» **INFORMATION SUPPLIED**:

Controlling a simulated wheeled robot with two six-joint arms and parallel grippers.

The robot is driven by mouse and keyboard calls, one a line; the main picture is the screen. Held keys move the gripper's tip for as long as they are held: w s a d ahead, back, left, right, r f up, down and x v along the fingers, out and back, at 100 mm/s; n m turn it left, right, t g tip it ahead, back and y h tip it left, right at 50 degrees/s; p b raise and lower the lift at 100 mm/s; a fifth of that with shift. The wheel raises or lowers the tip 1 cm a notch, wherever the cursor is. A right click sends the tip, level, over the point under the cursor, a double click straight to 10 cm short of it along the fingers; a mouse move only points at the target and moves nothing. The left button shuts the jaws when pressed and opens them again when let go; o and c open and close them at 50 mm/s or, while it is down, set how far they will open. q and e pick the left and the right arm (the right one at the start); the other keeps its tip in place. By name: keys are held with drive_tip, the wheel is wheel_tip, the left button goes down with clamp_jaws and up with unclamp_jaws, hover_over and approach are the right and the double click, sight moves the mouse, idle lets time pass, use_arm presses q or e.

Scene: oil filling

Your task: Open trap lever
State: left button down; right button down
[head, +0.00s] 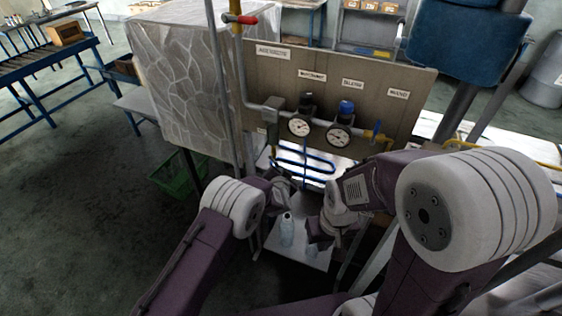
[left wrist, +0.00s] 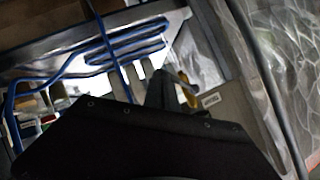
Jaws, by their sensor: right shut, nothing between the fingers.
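A panel (head: 270,75) with labels, pipes and gauges stands ahead of me. I cannot tell which part is the trap lever. A yellow handle or valve part (left wrist: 187,92) shows beside a small label (left wrist: 210,99) in the left wrist view. A valve with a red handle (head: 240,19) sits on the upright pipe, and a yellow valve with a blue handle (head: 376,132) sits at the panel's right. My left gripper (head: 285,188) is below the panel's lower left; its fingers are too unclear to judge. My right gripper (head: 318,232) is shut and empty, lower and to the right.
Clear bottles stand on a small light table (head: 270,246) below my grippers. Blue tubing (head: 305,160) runs under the panel and shows large in the left wrist view. A wrapped block (head: 190,85) and a green crate (head: 176,176) are at the left.

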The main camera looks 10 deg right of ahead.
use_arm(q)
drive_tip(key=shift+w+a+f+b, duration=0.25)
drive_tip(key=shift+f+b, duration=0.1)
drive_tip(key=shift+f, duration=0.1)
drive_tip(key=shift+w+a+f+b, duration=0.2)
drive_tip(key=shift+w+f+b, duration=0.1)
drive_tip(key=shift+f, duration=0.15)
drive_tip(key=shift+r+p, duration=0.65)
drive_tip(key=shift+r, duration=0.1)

» **OBJECTIVE**: Only the lines from the one containing "State: left button down; right button down" down to the one containing "[left wrist, +0.00s]" should be copied, exactly and with both ends kept. Drop the pictures.

» **WRITTEN RESPONSE**:
State: left button down; right button down
[head, +0.00s] 
[left wrist, +0.00s] 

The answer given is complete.